My research interests are driven by a desire to understand the ways in which processes of imperial decolonisation have affected the social, political and economic lives of people living in South Asia. This is developed though several major projects:
War and Society in South Asia
I am writing a book about the Second World War in South Asia and the way it disrupted Indian society and economy beyond the more well-known spheres of the Quit India Movement and the Indian National Army; how it shaped the lives of labourers, contractors, women and sepoys. This will be published by Random House (UK/India) and Oxford University Press (USA). It is a narrative history which draws on archival research, memoirs and interviews to interrogate the social dislocation of an imperial war and to complicate understandings of ‘loyalty’ and ‘resistance’. It aims to challenge simplistic dichotomies of acquiescence or resistance to the war by analysing the ways in which the conflict was radically restructuring Indian society. It also illustrates the coercive nature of Britain’s relationship with India during the war. This has the potential to challenge Eurocentric readings of the war by placing it in an imperial and international context, going beyond the important role of Indian servicemen during campaigns, to a more comprehensive and nuanced understanding of the war’s effects in the heartland of empire.

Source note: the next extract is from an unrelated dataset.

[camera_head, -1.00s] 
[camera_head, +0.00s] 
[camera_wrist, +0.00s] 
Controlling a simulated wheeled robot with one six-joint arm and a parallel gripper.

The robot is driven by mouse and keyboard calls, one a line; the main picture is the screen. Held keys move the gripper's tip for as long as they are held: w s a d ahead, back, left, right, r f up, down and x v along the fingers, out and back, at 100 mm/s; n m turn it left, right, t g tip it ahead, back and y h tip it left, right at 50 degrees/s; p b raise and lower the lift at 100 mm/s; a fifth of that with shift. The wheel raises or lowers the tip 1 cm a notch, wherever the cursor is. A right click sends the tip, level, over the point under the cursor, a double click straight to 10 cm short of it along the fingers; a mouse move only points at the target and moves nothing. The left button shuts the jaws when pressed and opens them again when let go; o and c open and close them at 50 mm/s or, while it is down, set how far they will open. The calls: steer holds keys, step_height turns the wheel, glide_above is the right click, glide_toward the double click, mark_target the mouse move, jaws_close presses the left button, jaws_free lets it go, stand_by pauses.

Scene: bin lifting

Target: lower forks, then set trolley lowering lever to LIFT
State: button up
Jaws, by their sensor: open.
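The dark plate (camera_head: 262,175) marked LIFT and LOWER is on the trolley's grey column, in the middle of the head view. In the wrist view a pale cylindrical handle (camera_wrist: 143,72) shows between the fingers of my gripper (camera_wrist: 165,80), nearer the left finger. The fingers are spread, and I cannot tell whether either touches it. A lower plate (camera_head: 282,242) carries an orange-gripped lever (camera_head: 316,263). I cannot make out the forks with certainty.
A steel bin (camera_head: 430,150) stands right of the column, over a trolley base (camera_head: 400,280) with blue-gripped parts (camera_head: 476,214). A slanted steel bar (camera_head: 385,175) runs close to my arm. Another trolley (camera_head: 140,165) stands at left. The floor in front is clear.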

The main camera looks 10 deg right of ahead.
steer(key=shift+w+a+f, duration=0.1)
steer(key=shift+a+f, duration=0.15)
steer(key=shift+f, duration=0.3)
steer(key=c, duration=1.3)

Transnational Business Elites in South Asia
I am interested in understanding how entrepreneurs and industrialists adapted to the rise of nationalism and the creation of the new states of India and Pakistan and, in particular, the intersections between business elites and nationalism from the 1930s to the present day. I have been writing about the rise of Muslim consumption and the idea of Muslim ‘swadeshi’ campaigns, Pakistani industrialists in the early years of independence and researching the interests of the Indian entrepreneur Walchand Hirachand. This research is connected to the major Leverhulme project, 'Global development: the role of trans-local elites in Afro-Eurasia’ (2010-2013) which will involve comparative work and dialogue with the scholars Professor Sandra Halperin and Dr Steffi Ortmann working on related developments in the Middle East and Central Asia.

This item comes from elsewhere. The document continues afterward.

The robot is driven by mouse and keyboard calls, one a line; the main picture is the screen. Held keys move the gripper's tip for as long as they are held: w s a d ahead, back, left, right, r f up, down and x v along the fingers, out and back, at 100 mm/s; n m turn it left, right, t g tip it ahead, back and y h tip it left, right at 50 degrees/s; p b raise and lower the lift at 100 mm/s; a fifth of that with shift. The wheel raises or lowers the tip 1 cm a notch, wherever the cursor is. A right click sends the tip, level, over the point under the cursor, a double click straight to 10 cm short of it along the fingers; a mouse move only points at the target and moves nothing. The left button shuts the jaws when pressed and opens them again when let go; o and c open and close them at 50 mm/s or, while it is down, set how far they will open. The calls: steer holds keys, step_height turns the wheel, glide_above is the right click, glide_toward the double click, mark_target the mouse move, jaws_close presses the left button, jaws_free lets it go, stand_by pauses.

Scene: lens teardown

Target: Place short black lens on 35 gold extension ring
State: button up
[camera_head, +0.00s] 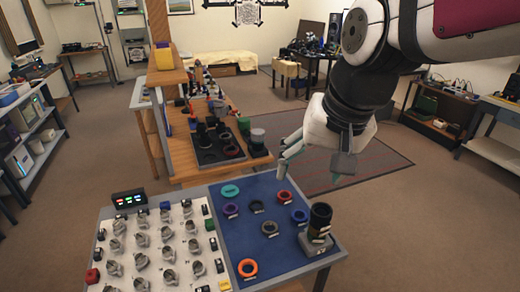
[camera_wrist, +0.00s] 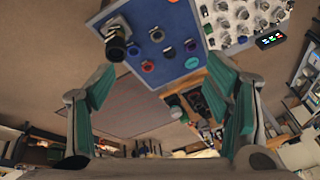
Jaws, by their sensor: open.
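My gripper (camera_head: 308,171) is open and empty, held in the air beyond the far right edge of the blue mat (camera_head: 275,250). In the wrist view its two fingers (camera_wrist: 160,75) stand wide apart with nothing between them. A black lens (camera_head: 320,217) stands upright on a grey block at the mat's right side; it also shows in the wrist view (camera_wrist: 116,46). A dark tray (camera_head: 232,165) on the wooden bench holds several black lenses (camera_head: 212,135). I cannot tell which is the short one. Several rings lie on the mat; I cannot pick out the 35 gold one, and labels are unreadable.
On the mat are a teal ring (camera_head: 230,190), a red ring (camera_head: 284,196), a blue ring (camera_head: 299,215) and an orange ring (camera_head: 248,267). A white board (camera_head: 155,215) with several small metal parts adjoins it at left.

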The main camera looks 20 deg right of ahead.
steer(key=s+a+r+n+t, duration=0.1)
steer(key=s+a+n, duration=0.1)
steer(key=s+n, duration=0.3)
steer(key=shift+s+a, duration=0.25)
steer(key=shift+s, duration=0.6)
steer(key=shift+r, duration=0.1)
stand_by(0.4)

The Partition of India in 1947 and the creation of Pakistan
My doctoral research analysed the impact of the partition of 1947 on refugees in the state of Uttar Pradesh and on Muslims in India in the early 1950s. I have also written about ethnic violence and refugee rehabilitation. This lead to my first book which is an attempt to connect social histories of violence and displacement with wider political questions about the causes of the creation of Pakistan, The Great Partition: the Making of India and Pakistan (Yale University Press, 2007) which was widely reviewed in the national and international press, long-listed for the Orwell Award for political writing and won the Gladstone Prize from the Royal Historical Society. Recently, I have been analysing the impact of Gandhi’s assassination in 1948 on the formation of Indian state sovereignty in the context of Partition’s aftermath (Modern Asian Studies, forthcoming, 2010).